What to do>
Count how many lines of the material below have the word "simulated" and give only the number.

Data listing>
╭──

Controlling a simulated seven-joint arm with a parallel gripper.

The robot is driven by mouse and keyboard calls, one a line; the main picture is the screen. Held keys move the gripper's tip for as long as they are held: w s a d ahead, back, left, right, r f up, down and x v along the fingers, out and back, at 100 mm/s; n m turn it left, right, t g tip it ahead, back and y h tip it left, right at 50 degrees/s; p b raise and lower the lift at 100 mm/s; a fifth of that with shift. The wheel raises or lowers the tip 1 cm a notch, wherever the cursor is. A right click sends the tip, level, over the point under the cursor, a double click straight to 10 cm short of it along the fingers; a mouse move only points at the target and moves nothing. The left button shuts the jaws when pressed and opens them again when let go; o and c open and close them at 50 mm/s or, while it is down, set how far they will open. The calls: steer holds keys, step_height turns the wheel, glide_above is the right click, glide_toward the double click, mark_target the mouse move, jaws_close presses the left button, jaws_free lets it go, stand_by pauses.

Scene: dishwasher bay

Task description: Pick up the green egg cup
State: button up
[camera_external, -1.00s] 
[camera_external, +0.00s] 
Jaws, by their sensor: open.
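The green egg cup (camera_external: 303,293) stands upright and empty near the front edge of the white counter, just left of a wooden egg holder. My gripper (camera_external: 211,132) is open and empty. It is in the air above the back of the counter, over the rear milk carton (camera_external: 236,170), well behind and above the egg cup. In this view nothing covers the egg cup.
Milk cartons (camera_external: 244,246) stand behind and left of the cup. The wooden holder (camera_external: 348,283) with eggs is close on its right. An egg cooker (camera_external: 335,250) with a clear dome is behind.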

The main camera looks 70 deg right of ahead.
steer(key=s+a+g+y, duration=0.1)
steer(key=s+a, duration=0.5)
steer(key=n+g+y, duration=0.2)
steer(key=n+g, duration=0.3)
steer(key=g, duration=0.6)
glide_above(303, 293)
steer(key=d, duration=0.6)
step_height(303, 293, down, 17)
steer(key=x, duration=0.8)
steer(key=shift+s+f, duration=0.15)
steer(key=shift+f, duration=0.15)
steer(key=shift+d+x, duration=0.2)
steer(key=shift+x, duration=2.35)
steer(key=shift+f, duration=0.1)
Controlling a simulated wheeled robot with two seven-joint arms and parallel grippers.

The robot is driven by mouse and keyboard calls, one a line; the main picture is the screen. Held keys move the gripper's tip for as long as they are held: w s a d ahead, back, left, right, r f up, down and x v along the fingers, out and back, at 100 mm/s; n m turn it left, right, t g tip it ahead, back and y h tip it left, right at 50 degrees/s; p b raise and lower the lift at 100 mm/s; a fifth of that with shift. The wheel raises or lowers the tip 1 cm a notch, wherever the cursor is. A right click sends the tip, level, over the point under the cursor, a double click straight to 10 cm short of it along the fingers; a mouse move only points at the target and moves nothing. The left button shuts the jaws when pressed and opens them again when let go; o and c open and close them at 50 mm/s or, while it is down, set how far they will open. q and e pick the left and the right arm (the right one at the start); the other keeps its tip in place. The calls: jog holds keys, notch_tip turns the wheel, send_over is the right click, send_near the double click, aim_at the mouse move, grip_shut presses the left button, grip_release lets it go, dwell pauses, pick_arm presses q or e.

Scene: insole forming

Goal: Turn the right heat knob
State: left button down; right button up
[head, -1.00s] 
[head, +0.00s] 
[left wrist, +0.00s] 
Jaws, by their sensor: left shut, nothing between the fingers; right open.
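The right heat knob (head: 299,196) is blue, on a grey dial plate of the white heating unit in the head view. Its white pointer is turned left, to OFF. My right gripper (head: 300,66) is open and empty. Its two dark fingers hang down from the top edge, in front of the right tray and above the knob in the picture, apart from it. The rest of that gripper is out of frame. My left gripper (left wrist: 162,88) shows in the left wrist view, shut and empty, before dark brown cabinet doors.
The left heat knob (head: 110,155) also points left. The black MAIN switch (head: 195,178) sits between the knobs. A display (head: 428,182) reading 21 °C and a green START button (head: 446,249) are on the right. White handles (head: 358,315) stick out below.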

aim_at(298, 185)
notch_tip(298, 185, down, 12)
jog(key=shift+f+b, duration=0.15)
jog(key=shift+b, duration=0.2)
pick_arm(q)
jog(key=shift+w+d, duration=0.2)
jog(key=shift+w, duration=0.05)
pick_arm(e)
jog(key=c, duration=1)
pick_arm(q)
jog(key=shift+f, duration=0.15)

╰──

Solution to the exercise>
2